Alex Ovechkin’s transformation this season under Coach Adam Oates won’t be limited to a switch to right wing. Asked Wednesday if he would consider using the star forward on the penalty kill, Oates replied “absolutely”.
“He’s a smart hockey player. And a lot of times penalty killers are smart guys,” Oates explained. “You need execution, you need clearers, you need guys that know what a power play will do. And he’s also a threatening player. When a team’s power play’s on the ice, they know he’s out there. If we can get in their heads a little bit, that’s a great situation to be in.”
It’s essentially the same transition that Devils Coach Pete DeBoer asked of Ilya Kovalchuk last year in New Jersey, where Oates was an assistant coach. In addition to shifting to right wing, Kovalchuk was asked to become a more sound defensive player and learn how to play on the penalty kill.
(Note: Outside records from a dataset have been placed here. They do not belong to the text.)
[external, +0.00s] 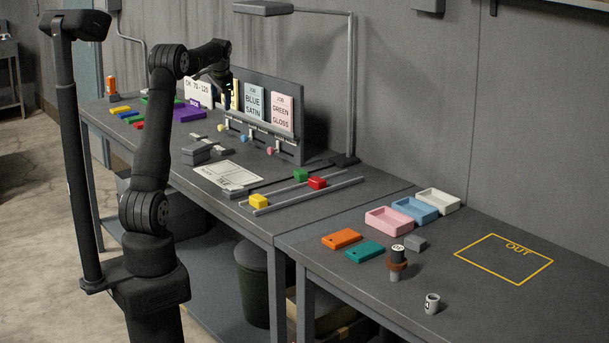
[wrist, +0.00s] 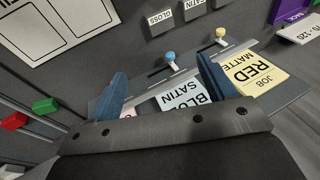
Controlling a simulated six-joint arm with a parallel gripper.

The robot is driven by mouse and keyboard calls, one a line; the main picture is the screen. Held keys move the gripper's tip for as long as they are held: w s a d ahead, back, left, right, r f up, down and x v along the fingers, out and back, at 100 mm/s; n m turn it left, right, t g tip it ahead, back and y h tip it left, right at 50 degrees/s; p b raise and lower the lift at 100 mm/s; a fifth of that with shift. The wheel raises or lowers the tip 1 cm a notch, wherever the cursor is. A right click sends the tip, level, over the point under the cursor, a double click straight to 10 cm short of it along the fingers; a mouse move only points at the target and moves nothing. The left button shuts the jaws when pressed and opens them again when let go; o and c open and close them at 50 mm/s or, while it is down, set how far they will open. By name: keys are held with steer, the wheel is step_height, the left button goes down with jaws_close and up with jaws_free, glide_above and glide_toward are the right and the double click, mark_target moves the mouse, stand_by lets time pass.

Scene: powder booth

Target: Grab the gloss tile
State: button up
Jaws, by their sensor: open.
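The gloss tile (wrist: 163,28) is a dark grey block with a white GLOSS label, at the top middle of the wrist view. It lies beyond my fingertips, apart from them. A similar block labelled SATIN (wrist: 196,8) is to its right, cut by the frame edge. In the external view, grey blocks (external: 196,156) lie on the bench near the white sheet; their labels cannot be read there. My gripper (wrist: 162,82) is open, its two blue fingers wide apart with nothing held. In the external view it hangs above the bench near the job cards, its fingertips hard to make out.
The upright rack holds a red matte card (wrist: 255,75), a blue satin card (external: 254,103) and a green gloss card (external: 282,112). Blue (wrist: 170,57) and yellow (wrist: 220,33) knobs stick out before it. A white sheet (external: 228,174), rails and a lamp post (external: 351,90) stand nearby.

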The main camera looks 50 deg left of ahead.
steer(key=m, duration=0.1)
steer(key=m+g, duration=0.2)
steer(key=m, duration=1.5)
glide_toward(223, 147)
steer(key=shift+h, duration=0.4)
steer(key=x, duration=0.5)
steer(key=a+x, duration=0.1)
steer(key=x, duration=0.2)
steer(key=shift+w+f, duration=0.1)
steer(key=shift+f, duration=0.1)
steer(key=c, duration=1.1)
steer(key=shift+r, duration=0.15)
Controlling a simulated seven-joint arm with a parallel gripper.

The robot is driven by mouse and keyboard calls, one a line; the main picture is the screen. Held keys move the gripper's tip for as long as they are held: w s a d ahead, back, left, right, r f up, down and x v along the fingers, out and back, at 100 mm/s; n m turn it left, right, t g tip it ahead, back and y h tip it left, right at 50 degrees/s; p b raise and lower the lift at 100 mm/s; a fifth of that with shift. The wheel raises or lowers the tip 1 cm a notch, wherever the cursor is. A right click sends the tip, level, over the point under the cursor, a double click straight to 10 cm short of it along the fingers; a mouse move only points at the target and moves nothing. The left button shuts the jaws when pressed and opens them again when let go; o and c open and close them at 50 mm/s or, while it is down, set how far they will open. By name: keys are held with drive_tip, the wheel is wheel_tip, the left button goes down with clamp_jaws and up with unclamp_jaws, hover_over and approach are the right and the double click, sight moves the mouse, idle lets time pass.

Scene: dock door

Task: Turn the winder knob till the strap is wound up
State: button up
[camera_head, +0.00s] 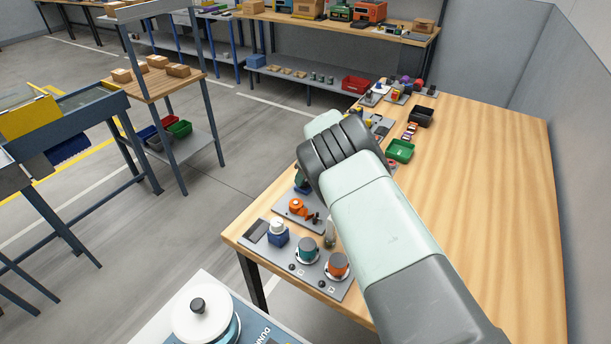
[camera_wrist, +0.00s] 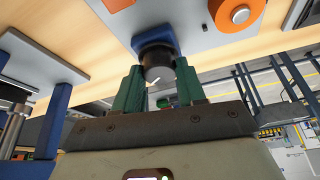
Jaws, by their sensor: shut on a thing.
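In the wrist view, a dark round knob (camera_wrist: 158,66) with a white mark on its face stands out from a blue housing (camera_wrist: 150,40), which is fixed to a light grey plate. My gripper (camera_wrist: 158,75) has its two green fingers on either side of this knob and is shut on it. I take it for the winder knob. No strap can be made out. In the head view my arm hides the gripper and most of the knob's surroundings; a bit of a blue housing (camera_head: 301,186) shows beside the arm.
An orange round part (camera_head: 297,206) sits on a grey plate close by; it also shows in the wrist view (camera_wrist: 236,14). Nearer stand a blue unit with a white top (camera_head: 278,232), a teal knob (camera_head: 307,249) and an orange knob (camera_head: 337,265). The bench's right side (camera_head: 480,190) is clear.

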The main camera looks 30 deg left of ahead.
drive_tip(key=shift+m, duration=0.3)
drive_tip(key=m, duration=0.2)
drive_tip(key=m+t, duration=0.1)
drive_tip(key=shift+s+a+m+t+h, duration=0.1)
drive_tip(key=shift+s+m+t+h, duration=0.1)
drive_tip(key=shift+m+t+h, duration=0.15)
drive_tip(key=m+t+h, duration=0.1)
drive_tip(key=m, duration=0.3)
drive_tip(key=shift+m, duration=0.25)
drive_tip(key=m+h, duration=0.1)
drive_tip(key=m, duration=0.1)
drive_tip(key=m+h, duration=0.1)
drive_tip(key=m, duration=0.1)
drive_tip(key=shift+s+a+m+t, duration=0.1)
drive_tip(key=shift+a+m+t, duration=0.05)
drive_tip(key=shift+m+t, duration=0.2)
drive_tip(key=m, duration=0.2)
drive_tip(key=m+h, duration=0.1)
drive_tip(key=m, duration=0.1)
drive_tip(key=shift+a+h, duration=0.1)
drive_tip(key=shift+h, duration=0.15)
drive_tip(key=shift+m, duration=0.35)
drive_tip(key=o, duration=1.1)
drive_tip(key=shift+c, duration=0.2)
Obviously there’s an inherent injury risk to putting Ovechkin on the penalty kill, where he would be in position to block shots. It’s that exact reason former coach Bruce Boudreau always cited when asked whether he would use Ovechkin with the Caps shorthanded. Oates acknowledged injuries are a concern, but seems to consider it an acceptable risk. “That’s a coach’s nightmare, but that’s part of the deal,” he said.
Ovechkin has played 178 minutes 38 seconds of shorthanded ice time in his career, but Oates thinks adding penalty killing to his repertoire would benefit the 27 year old. It would certainly help get him on the ice more consistently, regardless of the game situation.
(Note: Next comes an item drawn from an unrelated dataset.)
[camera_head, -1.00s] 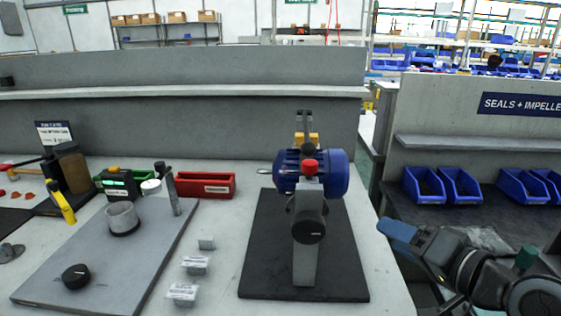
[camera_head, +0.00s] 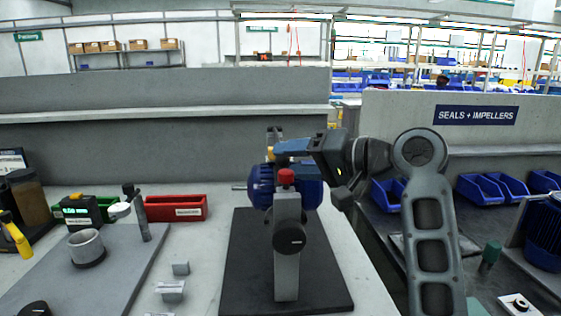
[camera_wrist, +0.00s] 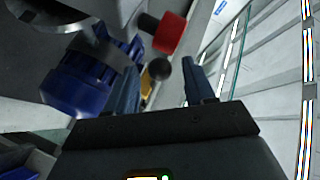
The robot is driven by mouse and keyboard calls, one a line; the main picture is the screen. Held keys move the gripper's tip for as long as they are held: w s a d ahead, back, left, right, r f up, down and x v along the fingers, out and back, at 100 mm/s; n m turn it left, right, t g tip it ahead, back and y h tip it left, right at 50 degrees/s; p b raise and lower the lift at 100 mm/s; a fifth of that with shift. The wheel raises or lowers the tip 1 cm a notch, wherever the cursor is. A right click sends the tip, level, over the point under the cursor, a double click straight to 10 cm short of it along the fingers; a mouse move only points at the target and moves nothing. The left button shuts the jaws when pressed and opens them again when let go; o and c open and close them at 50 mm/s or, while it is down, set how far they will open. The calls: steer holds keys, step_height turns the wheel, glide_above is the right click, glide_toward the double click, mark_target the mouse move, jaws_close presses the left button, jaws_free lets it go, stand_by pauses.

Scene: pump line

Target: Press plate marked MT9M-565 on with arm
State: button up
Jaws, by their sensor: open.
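Small grey pieces with white labels lie on the bench in the head view, one in the middle (camera_head: 171,291) and one behind it (camera_head: 181,268); I cannot read any marking as MT9M-565. A blue motor-like body (camera_head: 262,184) stands on a black mat, behind a grey upright (camera_head: 287,262) with a red knob (camera_head: 286,176) and a black round knob (camera_head: 289,239). My gripper (camera_head: 279,151) is at the top of this unit.
A grey board (camera_head: 120,262) with a grey ring (camera_head: 86,246) lies left, with a red bin (camera_head: 175,208) behind it. A low grey wall (camera_head: 170,160) closes the back. Blue bins (camera_head: 481,190) stand on the right bench. The black mat's (camera_head: 325,287) front is clear.

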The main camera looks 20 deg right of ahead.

“Let’s say we get two penalties in a row, I’ve got to get him on the ice, so he’s got to learn how to play that situation,” Oates said. “I also think it helps him. When you play penalty killing, you learn little things that maybe will help him on the power play. We’ve got a lead and the team pulls the goalie, he’s got to be out there. So he’s got to know how to play there. That’s an important time for our team.”
Oates wants to use Ovechkin in all situations during the course of the game. During Dale Hunter’s tenure as coach, if the Capitals were trying to protect a lead at any point, Ovechkin’s minutes dipped.
Oates will trust Ovechkin in those tense moments even late in games, he said.
“I have to,” Oates said. “He’s got to do the job.